MIDTOWN, Manhattan -- It's all about breaking barriers over breaking bread. "Eat with Muslims" held its first dinner in New York City Monday night.
"It's an opportunity to get to know what Islam is and what Muslims believe," said Ilays Aden, co-founder of Eat with Muslims. "To eat and to enjoy each other's company while building community I think that's the best way to fight against Islamaphobia and this idea of being afraid of Muslims."
Aden is Somali-American. She felt compelled to change the perception of Muslims.
"We really started from the increasing fears Muslim-Americans have been feeling with increased hate crimes especially after the 2016 election."
Since Eat with Muslims started two years ago, she's hosted more than 50 meals in cities from Des Moines, Iowa to Bend, Oregon. She's also met thousands of people.

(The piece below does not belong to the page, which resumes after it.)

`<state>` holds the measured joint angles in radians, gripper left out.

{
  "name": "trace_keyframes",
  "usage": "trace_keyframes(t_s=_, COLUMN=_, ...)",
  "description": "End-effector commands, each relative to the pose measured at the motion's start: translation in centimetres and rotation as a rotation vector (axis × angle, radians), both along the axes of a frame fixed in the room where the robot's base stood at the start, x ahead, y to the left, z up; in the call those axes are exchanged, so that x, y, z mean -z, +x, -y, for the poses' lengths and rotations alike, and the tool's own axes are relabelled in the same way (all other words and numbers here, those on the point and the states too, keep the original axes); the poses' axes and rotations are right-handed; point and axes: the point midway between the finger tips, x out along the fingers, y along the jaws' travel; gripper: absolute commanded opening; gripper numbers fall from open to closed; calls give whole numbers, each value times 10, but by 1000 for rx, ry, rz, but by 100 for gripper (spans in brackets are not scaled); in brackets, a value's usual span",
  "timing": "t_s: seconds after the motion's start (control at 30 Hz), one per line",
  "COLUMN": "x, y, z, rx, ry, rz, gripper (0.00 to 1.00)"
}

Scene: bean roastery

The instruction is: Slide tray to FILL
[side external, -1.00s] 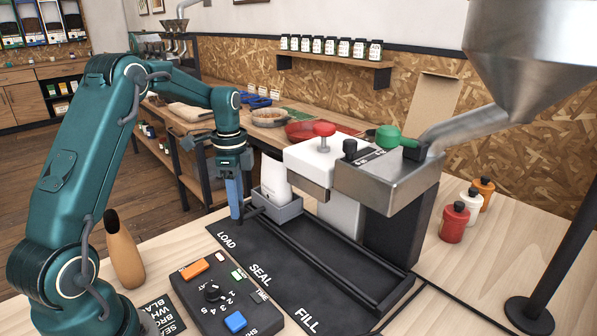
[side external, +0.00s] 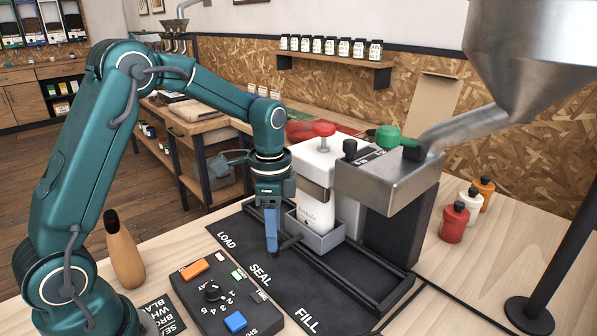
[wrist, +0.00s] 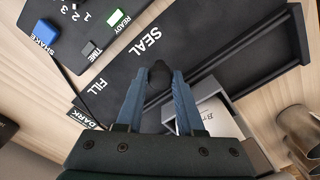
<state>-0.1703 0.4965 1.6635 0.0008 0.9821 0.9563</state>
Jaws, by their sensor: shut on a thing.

"We've even brought together Muslims that didn't know they were in the same town, that thought they were the only ones."
Aden is Seattle-based, as is Eat with Muslims. One of their first meals was with at Uber headquarters in Seattle, so it's fitting their first meal is New York City is at Uber's midtown headquarters here.
"There's surely a lot of diversity in our rider and driver base and we always want to understand each other better, " said Nikki Cuellar, manager of the Diversity and Inclusion Program at Uber. "It's important for us to open our doors and to create some connections with our drivers and with our riders."
Daisy Khan met Aden in Seattle and wanted to help break down stereotypes, particularly in light of the mass shootings at two mosques in New Zealand last week.
"It's the first since such a tragedy so it's even more significant and symbolic uniting people bringing people together around a meal," said Khan, executive director of the Women's Islamic Initiative for Spirituality and Equality (WISE). "I think when we break bread together we humanize one another we get to know one another we build friendships we deepen our trusts with one another."
The belief is food has the power to bring people together. On the menu tonight, Syrian fattoush salad, Iraqi red rice, a Sri Lankan lentil dish and Afghan chicken karahi. All the food was catered by Eat Offbeat - a company that trains refugees to become chefs. Invited tonight are Uber employees, community activists and city residents.
"I think food brings people together especially good food," said Rami Abouemira. "The sense of community, sense of camaraderie just draws something out of the human touch, the human soul that is deeper than just having a basic conversation."
"For my students, it's truly a learning experience and it's very human and special that we can all come together and share a meal together," said Colette Mazzucelli, NYU Professor.
Eat with Muslims organizes two dinners a month. The hope is to have another one in New York City in the future.
"It's an opportunity not only for non-Muslims to learn about Islam and get to know Muslim neighbors but for Muslims to find common ground with Muslim friends in the community," said Aden.